* Begin *

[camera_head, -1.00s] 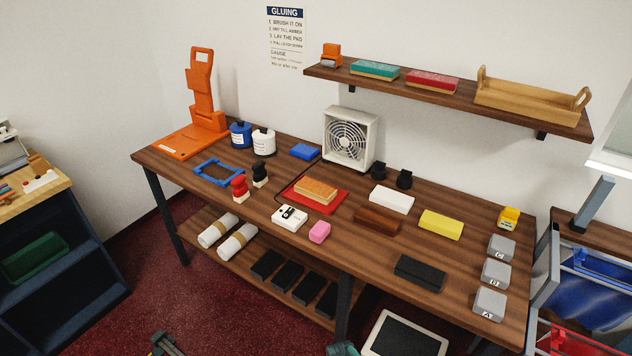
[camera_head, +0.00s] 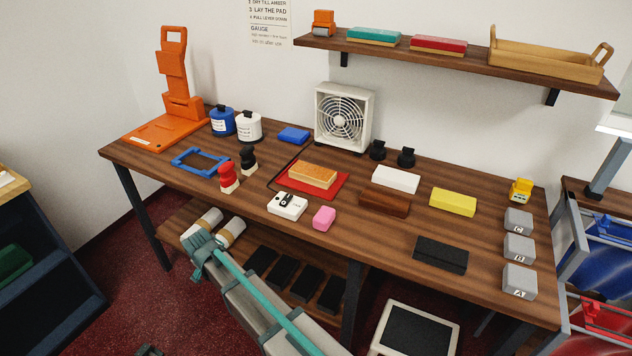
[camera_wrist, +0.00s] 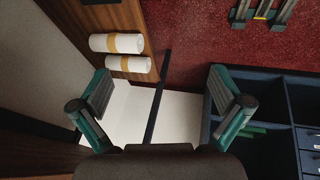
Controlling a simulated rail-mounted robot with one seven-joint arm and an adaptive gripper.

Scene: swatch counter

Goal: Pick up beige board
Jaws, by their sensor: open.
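A tan, beige-sided board with an orange-tan top (camera_head: 313,174) lies on a red mat (camera_head: 337,193) in the middle of the workbench; it best fits the beige board. Nothing touches it from above. My gripper (camera_head: 203,252) is in front of the bench near the lower shelf, well left of and below the board. In the wrist view my gripper (camera_wrist: 160,92) has its two fingers wide apart with nothing between them. The board does not show in the wrist view.
Around the mat stand a white gauge box (camera_head: 287,206), pink block (camera_head: 324,218), brown block (camera_head: 384,204), white block (camera_head: 396,179) and fan (camera_head: 343,115). A red-topped stamp (camera_head: 228,178) stands left. White rolls (camera_wrist: 117,43) lie on the lower shelf.

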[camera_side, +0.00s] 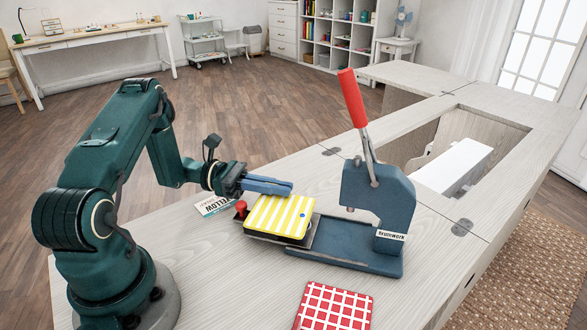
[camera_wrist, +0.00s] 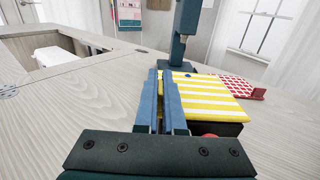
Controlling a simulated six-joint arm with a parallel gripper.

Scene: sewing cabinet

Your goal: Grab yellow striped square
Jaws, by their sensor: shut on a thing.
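The yellow striped square (camera_side: 283,215) has white stripes and a small blue dot near one corner. It lies over a dark block at the left of the press base in the side view. In the wrist view the striped square (camera_wrist: 212,98) is just right of the fingers. My gripper (camera_side: 290,187) comes in from the left at the square's far edge. In the wrist view my gripper (camera_wrist: 167,76) has its two blue fingers close together with a narrow gap, shut on the square's edge. The fingers partly hide that edge.
A blue press (camera_side: 378,205) with a red handle stands right of the square. A red knob (camera_side: 241,208) is at its left. A red checked square (camera_side: 334,308) lies in front. The cabinet has an open well (camera_side: 470,140) at right.

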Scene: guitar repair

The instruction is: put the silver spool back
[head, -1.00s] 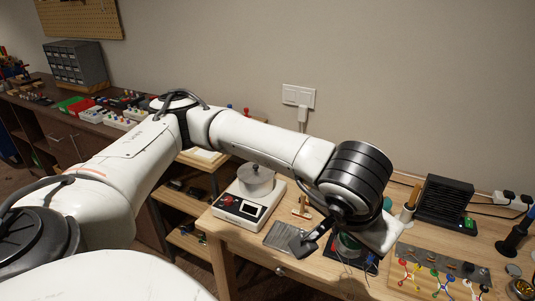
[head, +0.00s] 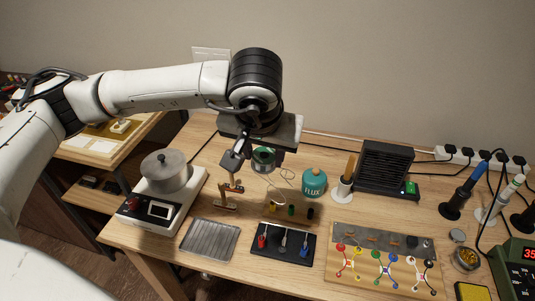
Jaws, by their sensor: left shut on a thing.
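My left gripper (head: 257,157) points down above the back middle of the workbench. It is shut on a small silver spool (head: 263,153) with a green part. The spool is held above the bench, partly covered by the fingers, and a thin wire loops near it. Below and in front stands a wooden rack (head: 280,202) with small yellow, green and black round pieces along its front. A small wooden stand (head: 226,204) is left of the rack. My right gripper is not in view.
A teal flux jar (head: 314,183) stands close right of the spool, with a brush holder (head: 343,188) and black fume unit (head: 386,168) beyond. A white device with a pot (head: 166,172) is at left. A ridged metal tray (head: 210,240) and a black tool mat (head: 286,256) lie in front.

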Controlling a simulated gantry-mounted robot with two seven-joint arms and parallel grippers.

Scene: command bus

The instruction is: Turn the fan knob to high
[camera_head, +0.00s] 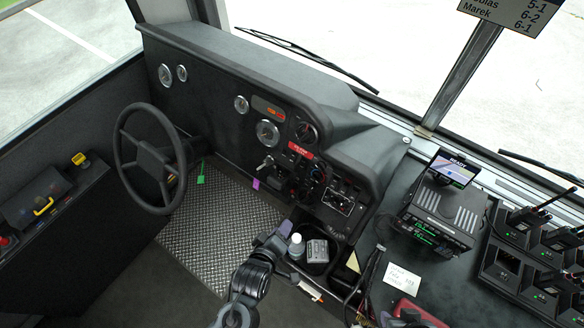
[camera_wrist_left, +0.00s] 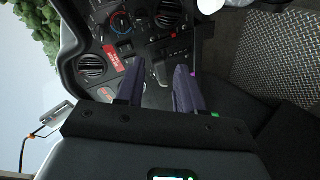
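The dash control panel (camera_head: 340,202) is right of the steering wheel. A round knob with a blue and red arc (camera_head: 318,174) is on it; the knob also shows in the left wrist view (camera_wrist_left: 121,22). The markings are too small to tell whether this is the fan knob. My left gripper (camera_head: 284,229) is below and in front of the panel in the head view. In the left wrist view its two dark fingers (camera_wrist_left: 160,66) are apart with nothing between them, pointing toward the panel and not touching the knob. My right gripper is not in view.
Round vents (camera_wrist_left: 92,66) and a red label (camera_wrist_left: 113,64) are near the knob. The steering wheel (camera_head: 152,158) is at left. A cup holder with a bottle (camera_head: 297,245) is beside my left gripper.

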* End *

● **EXERCISE PROMPT**
Work through the records above line by line and count those that hold the string "simulated". Give only the result.

● **EXERCISE OUTPUT**
3